AIM:
Consider the listing below. Extract exactly the lines from the line containing "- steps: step" to the line containing "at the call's", both included.

(Source data)

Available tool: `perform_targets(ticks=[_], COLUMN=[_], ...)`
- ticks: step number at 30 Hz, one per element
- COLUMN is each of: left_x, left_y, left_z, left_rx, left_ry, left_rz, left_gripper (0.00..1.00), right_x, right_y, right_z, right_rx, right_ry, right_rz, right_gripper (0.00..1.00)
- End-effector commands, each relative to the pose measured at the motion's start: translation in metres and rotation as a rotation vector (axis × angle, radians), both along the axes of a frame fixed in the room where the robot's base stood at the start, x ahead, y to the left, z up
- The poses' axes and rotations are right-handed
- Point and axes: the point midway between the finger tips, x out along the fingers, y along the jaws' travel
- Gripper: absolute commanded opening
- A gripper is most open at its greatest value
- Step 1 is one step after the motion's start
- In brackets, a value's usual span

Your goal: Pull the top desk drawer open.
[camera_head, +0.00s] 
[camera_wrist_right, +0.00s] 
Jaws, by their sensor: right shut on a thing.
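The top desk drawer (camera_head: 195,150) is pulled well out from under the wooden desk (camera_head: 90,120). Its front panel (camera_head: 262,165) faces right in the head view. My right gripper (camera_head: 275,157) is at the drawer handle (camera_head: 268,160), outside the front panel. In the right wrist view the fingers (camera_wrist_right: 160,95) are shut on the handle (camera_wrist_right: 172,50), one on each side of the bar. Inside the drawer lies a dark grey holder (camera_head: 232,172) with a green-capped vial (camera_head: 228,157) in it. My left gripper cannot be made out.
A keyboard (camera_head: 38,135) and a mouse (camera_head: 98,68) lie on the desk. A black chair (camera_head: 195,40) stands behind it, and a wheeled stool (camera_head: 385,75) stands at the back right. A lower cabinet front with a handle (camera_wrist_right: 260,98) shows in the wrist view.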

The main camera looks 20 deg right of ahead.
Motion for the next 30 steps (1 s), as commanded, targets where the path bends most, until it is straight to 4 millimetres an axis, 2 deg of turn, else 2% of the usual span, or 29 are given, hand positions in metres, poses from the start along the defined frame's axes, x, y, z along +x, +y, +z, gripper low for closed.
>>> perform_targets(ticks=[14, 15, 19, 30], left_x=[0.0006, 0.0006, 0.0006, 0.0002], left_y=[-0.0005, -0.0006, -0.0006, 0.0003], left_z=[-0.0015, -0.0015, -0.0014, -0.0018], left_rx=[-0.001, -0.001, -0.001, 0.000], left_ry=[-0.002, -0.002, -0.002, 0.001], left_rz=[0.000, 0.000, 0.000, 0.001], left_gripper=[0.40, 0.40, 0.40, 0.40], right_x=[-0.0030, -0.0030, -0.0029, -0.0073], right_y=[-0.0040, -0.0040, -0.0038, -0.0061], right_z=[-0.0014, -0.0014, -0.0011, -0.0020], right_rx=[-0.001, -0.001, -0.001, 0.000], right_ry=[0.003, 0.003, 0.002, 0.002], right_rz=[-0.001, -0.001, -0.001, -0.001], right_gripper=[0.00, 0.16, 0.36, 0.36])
==
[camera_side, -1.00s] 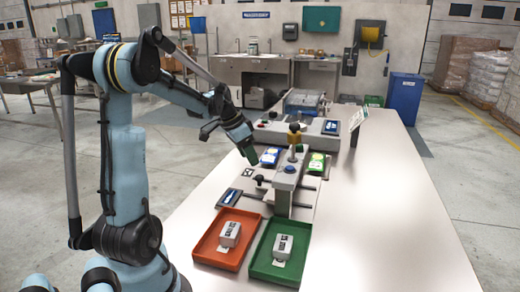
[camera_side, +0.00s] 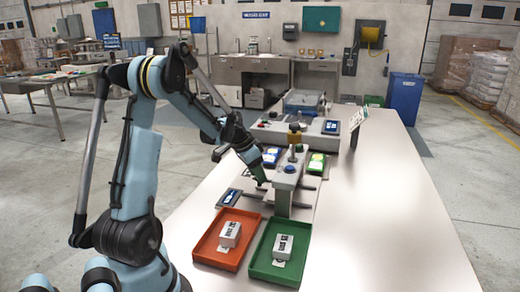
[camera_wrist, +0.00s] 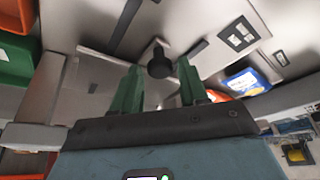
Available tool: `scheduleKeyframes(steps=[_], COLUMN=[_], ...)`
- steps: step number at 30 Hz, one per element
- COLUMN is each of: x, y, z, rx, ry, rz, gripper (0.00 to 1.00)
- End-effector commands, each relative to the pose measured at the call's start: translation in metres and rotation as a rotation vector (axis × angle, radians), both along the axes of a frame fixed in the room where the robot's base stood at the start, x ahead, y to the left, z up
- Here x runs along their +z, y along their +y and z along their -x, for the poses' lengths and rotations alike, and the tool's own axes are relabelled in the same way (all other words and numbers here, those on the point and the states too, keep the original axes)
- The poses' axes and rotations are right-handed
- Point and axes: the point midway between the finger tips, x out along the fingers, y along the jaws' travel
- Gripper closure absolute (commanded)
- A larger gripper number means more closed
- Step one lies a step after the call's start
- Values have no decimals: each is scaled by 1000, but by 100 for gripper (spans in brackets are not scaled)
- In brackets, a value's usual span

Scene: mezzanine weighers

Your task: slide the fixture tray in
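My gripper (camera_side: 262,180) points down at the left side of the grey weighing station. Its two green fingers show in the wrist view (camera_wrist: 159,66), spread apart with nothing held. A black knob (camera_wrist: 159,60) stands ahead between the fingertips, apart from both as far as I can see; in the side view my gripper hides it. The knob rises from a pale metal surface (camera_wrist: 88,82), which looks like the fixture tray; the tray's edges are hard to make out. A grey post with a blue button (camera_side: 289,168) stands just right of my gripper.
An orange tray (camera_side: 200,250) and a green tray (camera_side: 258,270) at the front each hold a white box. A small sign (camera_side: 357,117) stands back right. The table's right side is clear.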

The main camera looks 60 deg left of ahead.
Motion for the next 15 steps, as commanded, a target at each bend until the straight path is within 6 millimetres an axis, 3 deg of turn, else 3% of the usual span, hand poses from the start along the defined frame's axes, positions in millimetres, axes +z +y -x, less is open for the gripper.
---
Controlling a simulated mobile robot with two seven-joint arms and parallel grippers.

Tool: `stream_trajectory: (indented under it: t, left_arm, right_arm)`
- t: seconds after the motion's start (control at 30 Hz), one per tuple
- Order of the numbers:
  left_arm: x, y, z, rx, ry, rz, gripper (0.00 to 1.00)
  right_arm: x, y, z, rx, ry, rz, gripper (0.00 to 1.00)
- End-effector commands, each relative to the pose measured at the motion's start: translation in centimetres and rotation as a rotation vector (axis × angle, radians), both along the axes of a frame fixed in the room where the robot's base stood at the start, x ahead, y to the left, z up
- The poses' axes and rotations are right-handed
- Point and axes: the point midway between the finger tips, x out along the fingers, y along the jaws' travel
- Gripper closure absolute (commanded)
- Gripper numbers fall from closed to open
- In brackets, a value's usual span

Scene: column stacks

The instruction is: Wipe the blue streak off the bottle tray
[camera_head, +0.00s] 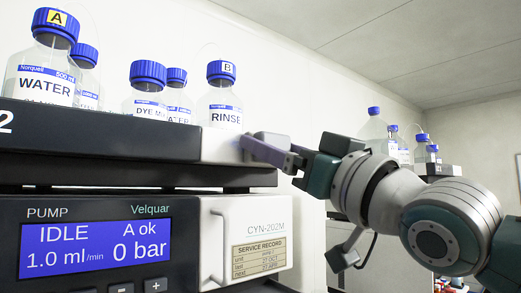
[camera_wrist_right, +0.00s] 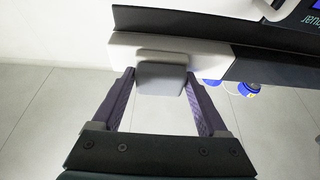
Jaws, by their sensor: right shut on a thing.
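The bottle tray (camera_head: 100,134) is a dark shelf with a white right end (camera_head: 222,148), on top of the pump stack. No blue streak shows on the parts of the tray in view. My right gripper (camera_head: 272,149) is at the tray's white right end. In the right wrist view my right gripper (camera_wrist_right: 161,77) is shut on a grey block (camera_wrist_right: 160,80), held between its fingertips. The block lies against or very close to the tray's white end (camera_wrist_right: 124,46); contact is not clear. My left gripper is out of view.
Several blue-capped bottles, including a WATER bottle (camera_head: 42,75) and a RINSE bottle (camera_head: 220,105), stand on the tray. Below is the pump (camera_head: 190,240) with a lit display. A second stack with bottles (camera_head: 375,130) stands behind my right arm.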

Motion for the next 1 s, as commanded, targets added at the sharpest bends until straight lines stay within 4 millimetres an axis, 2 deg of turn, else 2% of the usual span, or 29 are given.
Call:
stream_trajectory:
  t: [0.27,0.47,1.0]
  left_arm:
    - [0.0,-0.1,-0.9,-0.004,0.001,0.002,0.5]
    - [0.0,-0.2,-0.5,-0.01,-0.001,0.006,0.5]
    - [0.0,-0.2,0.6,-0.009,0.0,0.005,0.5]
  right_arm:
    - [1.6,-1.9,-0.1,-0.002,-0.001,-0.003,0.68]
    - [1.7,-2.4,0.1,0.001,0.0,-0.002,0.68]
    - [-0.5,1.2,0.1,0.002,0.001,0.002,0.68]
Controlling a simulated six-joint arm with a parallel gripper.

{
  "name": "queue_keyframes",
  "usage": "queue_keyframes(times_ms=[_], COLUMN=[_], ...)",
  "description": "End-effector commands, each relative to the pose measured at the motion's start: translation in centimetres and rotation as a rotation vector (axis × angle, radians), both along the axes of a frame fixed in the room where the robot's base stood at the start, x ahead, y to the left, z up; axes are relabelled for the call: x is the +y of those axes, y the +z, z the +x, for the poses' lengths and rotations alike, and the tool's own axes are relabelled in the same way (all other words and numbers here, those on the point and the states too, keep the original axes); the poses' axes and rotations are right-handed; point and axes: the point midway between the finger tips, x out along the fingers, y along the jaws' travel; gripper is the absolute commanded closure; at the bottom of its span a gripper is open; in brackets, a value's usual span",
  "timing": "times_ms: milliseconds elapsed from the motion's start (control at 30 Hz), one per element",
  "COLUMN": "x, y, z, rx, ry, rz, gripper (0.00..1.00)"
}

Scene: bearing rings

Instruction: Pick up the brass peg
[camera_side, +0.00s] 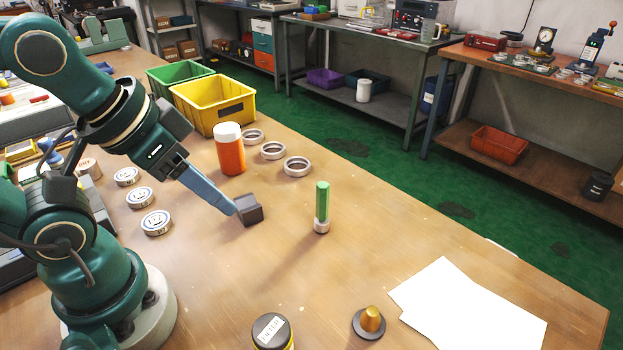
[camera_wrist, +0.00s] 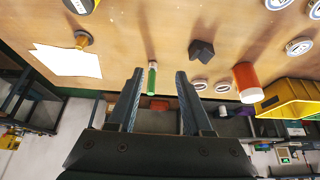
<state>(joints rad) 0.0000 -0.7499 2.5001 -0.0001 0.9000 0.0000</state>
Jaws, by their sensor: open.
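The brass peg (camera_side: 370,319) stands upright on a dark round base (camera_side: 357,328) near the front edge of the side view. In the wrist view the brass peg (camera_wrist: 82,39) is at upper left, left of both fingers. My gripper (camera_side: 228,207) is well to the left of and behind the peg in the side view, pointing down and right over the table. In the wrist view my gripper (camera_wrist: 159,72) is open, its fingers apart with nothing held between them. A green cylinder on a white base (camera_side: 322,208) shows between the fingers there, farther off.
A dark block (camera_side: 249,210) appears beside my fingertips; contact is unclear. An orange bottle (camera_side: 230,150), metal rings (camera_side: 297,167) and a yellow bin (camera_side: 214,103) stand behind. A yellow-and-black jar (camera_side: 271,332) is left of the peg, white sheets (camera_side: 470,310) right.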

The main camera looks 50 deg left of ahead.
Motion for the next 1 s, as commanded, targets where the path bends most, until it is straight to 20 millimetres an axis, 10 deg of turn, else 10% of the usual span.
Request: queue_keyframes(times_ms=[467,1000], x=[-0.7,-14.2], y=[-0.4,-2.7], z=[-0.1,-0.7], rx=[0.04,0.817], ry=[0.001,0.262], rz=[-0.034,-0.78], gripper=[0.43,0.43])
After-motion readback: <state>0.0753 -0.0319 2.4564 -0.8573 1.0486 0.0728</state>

ANSWER BELOW:
- steps: step number at 30 Hz, one per element
- COLUMN is each of: x, y, z, rx, ry, rz, gripper (0.00 to 1.00)
- End-effector commands, each relative to the pose measured at the call's start: translation in metres and rotation as a rotation vector (axis × angle, radians), both along the axes of a frame fixed in the room where the robot's base stood at the start, x ahead, y to the left, z up

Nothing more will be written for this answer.